* BEGIN *

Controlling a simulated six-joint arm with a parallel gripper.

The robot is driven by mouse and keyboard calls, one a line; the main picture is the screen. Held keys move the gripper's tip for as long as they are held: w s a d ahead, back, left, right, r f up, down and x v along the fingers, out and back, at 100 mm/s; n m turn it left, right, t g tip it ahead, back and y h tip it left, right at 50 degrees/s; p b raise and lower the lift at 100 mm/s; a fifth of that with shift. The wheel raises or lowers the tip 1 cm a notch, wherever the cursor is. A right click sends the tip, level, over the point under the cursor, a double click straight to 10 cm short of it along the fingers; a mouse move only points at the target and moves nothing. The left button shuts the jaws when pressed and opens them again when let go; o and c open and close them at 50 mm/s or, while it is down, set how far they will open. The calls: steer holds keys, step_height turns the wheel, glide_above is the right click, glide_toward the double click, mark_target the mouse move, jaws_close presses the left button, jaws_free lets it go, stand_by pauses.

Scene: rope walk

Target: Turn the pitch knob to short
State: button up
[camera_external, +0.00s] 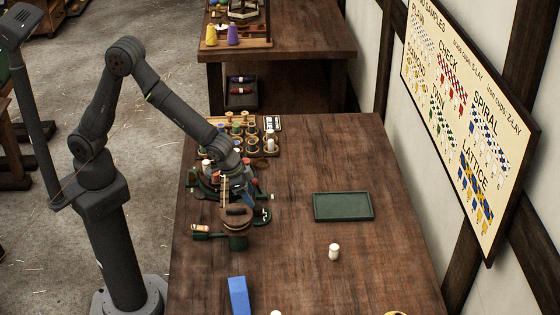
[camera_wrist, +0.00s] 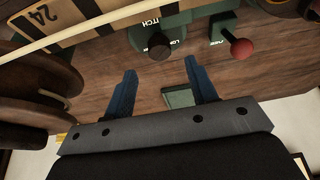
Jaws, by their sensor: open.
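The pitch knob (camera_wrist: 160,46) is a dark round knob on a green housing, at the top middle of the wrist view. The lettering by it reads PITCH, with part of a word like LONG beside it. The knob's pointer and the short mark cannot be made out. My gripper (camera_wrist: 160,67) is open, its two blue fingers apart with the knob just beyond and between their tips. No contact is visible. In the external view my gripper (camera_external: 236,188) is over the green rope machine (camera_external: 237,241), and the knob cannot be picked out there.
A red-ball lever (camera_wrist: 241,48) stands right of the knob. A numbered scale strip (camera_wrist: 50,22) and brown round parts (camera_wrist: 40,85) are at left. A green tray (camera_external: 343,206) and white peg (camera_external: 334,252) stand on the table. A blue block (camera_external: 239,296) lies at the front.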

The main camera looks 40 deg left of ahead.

* END *

What the task requires = Write out the lines of the material from the one containing "State: button up" through the last, exactly and only those. Leave every picture out.

Solution below =
State: button up
[camera_external, +0.00s] 
[camera_wrist, +0.00s] 
Jaws, by their sensor: open.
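The pitch knob (camera_wrist: 160,46) is a dark round knob on a green housing, at the top middle of the wrist view. The lettering by it reads PITCH, with part of a word like LONG beside it. The knob's pointer and the short mark cannot be made out. My gripper (camera_wrist: 160,67) is open, its two blue fingers apart with the knob just beyond and between their tips. No contact is visible. In the external view my gripper (camera_external: 236,188) is over the green rope machine (camera_external: 237,241), and the knob cannot be picked out there.
A red-ball lever (camera_wrist: 241,48) stands right of the knob. A numbered scale strip (camera_wrist: 50,22) and brown round parts (camera_wrist: 40,85) are at left. A green tray (camera_external: 343,206) and white peg (camera_external: 334,252) stand on the table. A blue block (camera_external: 239,296) lies at the front.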

The main camera looks 40 deg left of ahead.

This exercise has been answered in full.